§ **Task statement**: Look below for the line with "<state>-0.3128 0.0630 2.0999", and from there restate every line word for word until the entries end.

§ **Entries from a robot dataset**:
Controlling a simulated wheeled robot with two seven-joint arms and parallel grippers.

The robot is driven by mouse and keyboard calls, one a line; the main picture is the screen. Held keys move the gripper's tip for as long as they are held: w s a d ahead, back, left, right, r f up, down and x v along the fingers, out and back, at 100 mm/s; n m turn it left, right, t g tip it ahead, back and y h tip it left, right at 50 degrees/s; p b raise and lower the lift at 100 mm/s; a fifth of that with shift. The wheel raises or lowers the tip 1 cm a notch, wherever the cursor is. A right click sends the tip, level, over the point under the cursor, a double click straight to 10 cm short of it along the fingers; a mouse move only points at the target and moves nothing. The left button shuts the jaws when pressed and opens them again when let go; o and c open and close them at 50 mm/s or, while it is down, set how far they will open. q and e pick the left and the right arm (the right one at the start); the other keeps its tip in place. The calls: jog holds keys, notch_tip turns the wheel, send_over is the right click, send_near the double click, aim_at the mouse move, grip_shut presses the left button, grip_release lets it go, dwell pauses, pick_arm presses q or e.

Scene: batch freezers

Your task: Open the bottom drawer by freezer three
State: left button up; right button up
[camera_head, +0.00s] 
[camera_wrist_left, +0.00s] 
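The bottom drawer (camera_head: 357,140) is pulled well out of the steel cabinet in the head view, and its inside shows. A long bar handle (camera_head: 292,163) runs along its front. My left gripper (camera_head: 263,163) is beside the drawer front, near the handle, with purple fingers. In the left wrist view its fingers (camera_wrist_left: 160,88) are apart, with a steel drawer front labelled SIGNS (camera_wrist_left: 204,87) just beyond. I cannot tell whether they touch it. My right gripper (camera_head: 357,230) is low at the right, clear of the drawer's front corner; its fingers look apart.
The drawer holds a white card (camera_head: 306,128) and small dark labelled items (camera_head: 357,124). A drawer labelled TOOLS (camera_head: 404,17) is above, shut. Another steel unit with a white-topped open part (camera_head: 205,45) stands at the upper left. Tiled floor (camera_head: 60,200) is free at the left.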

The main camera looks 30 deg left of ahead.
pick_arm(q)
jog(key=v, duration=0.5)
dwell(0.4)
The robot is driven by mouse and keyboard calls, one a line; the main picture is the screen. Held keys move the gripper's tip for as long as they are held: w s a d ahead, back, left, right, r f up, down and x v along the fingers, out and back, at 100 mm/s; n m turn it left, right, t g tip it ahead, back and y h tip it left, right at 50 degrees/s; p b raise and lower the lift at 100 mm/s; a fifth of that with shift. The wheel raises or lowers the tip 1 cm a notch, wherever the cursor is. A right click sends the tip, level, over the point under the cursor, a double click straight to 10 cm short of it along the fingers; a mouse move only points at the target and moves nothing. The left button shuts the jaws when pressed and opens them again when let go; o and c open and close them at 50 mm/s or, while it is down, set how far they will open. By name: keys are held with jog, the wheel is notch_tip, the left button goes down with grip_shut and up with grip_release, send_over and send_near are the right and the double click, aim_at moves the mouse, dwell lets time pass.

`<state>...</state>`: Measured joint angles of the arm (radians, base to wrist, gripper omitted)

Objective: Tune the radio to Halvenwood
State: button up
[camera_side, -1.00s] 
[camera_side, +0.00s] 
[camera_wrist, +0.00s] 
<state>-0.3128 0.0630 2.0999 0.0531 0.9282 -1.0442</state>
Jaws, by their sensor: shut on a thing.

§ **Solution to this problem**:
<state>-0.3128 0.0630 2.0999 0.0531 0.9282 -1.0442</state>
Jaws, by their sensor: shut on a thing.

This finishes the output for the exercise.